Given request
Write out, word for word, every line from the first one through the line that holds "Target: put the", and nothing else; skip the pictures.

Dataset section
===============

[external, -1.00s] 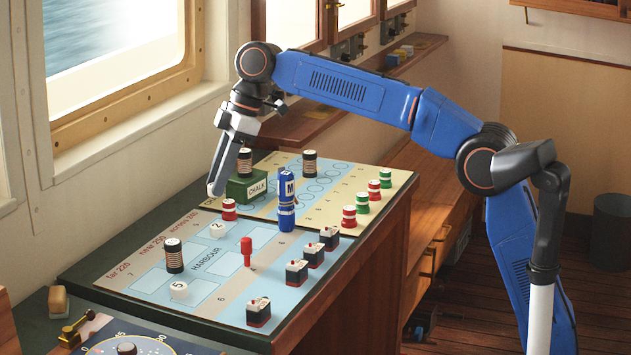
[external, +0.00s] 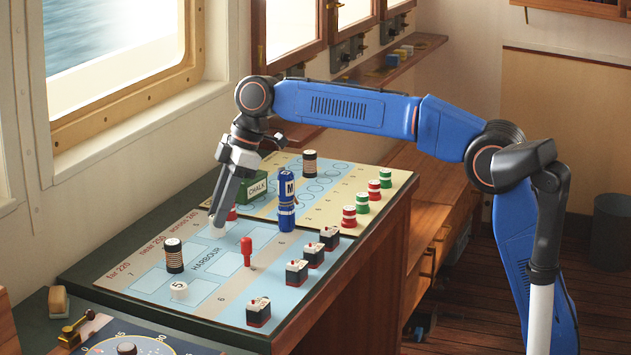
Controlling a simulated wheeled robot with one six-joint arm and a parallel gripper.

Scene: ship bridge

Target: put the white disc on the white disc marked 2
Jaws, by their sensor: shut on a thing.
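My gripper (external: 219,215) points down over the left part of the board, shut on a small white disc (external: 218,223) at its fingertips. Only a pale bit of that disc shows. The white disc marked 2 stood at this spot on the board and is now covered by my fingertips and the held disc. I cannot tell whether the two discs touch. Another white disc, marked 5 (external: 179,290), sits nearer the front of the board.
A red-and-white piece (external: 232,213) stands right behind my fingertips. A blue marker (external: 287,200), red peg (external: 247,252), dark spool (external: 174,256) and several toy boats (external: 297,272) stand around. A green chalk box (external: 257,187) lies behind.

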===============

Solution for this task
[external, -1.00s] 
[external, +0.00s] 
Controlling a simulated wheeled robot with one six-joint arm and a parallel gripper.

Scene: ship bridge

Target: put the white disc on the white disc marked 2

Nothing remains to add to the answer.